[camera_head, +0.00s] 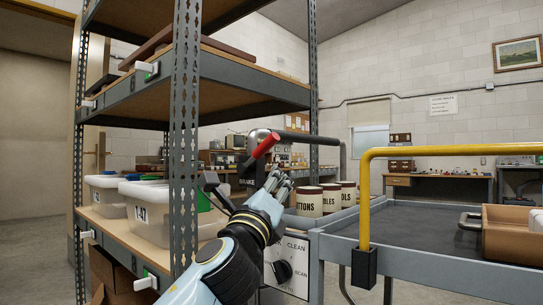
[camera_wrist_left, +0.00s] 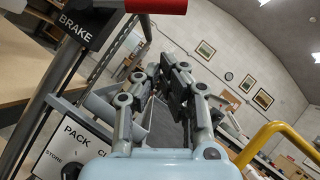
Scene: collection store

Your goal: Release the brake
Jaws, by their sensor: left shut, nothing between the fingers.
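The brake lever has a red grip (camera_head: 264,146) that slants up to the right on a dark housing marked BRAKE (camera_head: 245,183). In the left wrist view the red grip (camera_wrist_left: 157,6) is at the top edge, partly cut off, and the BRAKE housing (camera_wrist_left: 82,24) is at the upper left. My left gripper (camera_head: 279,183) is shut and empty, just below and to the right of the red grip, apart from it in the picture. It also shows in the left wrist view (camera_wrist_left: 174,65). My right gripper is not in view.
A panel with a dial (camera_head: 283,271) is beside my left forearm. Labelled jars (camera_head: 309,203) stand behind the gripper. A grey cart (camera_head: 440,250) with a yellow rail (camera_head: 450,150) and brown tray (camera_head: 512,240) is at right. A metal shelf post (camera_head: 186,130) rises at left.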

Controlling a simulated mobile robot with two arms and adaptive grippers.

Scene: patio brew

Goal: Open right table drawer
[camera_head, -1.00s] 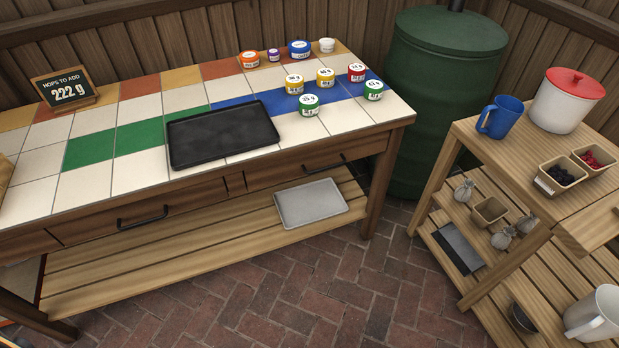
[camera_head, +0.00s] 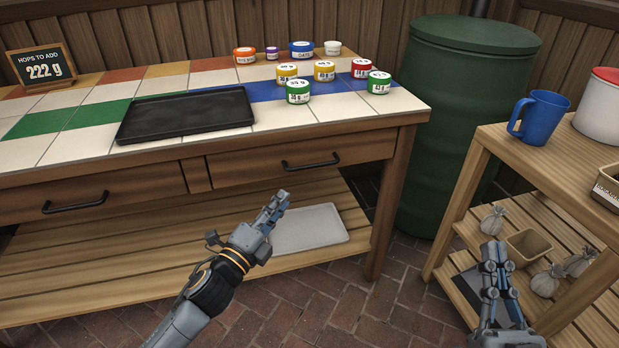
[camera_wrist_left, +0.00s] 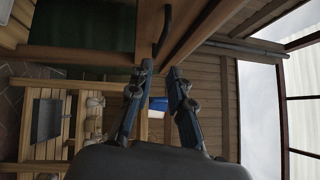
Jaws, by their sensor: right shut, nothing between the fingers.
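The right table drawer (camera_head: 270,165) is a shut wooden front under the tiled top, with a black bar handle (camera_head: 311,162). My left gripper (camera_head: 280,197) is in front of and below this drawer, left of the handle and apart from it. In the left wrist view, the left fingers (camera_wrist_left: 161,68) have a gap between their tips and hold nothing. A dark handle (camera_wrist_left: 163,30) shows just beyond them there. My right gripper (camera_head: 493,246) is shut and empty, at the lower right in front of the wooden cart.
The left drawer (camera_head: 120,193) is shut. A grey tray (camera_head: 315,228) lies on the lower shelf behind my left gripper. A black tray (camera_head: 185,114) and several labelled jars stand on the tabletop. A green barrel (camera_head: 455,120) and the cart (camera_head: 500,160) stand to the right.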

-*-

# [The task]
Check each line above for the word "Scene" and say how many have it, with nothing else.

# [Result of the task]
2